▸ **Given exercise**
Restate each line of the listing exactly, without carrying over any pictures.
-- Start Dataset extract --
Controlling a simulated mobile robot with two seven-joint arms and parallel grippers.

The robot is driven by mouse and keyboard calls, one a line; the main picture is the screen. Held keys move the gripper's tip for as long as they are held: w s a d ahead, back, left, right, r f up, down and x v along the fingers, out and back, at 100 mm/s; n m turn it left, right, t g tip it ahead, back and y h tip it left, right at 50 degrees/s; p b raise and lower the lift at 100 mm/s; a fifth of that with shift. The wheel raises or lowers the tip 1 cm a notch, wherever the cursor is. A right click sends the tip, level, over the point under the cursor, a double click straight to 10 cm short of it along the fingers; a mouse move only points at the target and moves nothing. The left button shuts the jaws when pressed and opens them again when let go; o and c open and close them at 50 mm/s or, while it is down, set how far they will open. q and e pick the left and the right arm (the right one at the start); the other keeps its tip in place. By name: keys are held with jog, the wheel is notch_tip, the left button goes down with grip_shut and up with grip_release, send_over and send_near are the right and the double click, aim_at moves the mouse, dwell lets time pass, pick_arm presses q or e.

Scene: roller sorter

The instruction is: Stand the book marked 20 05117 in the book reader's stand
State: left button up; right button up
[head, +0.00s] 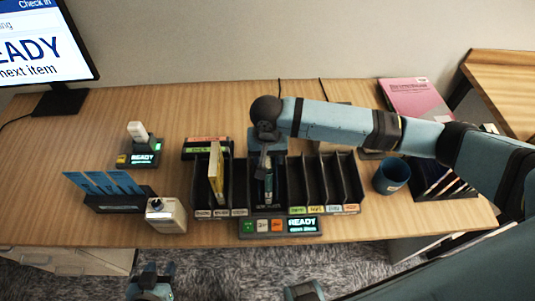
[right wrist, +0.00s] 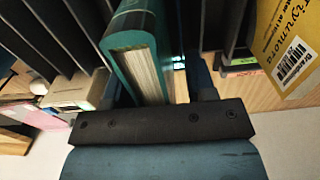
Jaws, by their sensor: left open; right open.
-- End Dataset extract --
▸ **Reply to the task**
Controlling a simulated mobile robot with two seven-joint arms and parallel grippers.

The robot is driven by mouse and keyboard calls, one a line; the main picture is the screen. Held keys move the gripper's tip for as long as they are held: w s a d ahead, back, left, right, r f up, down and x v along the fingers, out and back, at 100 mm/s; n m turn it left, right, t g tip it ahead, back and y h tip it left, right at 50 degrees/s; p b raise and lower the lift at 100 mm/s; a fifth of that with shift. The wheel raises or lowers the tip 1 cm a notch, wherever the cursor is. A right click sends the tip, level, over the point under the cursor, a double click straight to 10 cm short of it along the fingers; a mouse move only points at the target and moves nothing. The left button shuts the jaws when pressed and opens them again when let go; o and c open and close them at 50 mm/s or, while it is down, set how far they will open. q and e pick the left and the right arm (the right one at the start); the other keeps its tip in place. By name: keys are held with jog, the wheel is notch_tip, the left button goes down with grip_shut and up with grip_release, send_over and send_near are the right and the double click, aim_at moves the mouse, dwell lets time pass, pick_arm presses q or e.

Scene: roller sorter

The instruction is: Stand the book marked 20 05117 in the book reader's stand
State: left button up; right button up
[head, +0.00s] 
[right wrist, +0.00s] 
Jaws, by their sensor: left open; right open.

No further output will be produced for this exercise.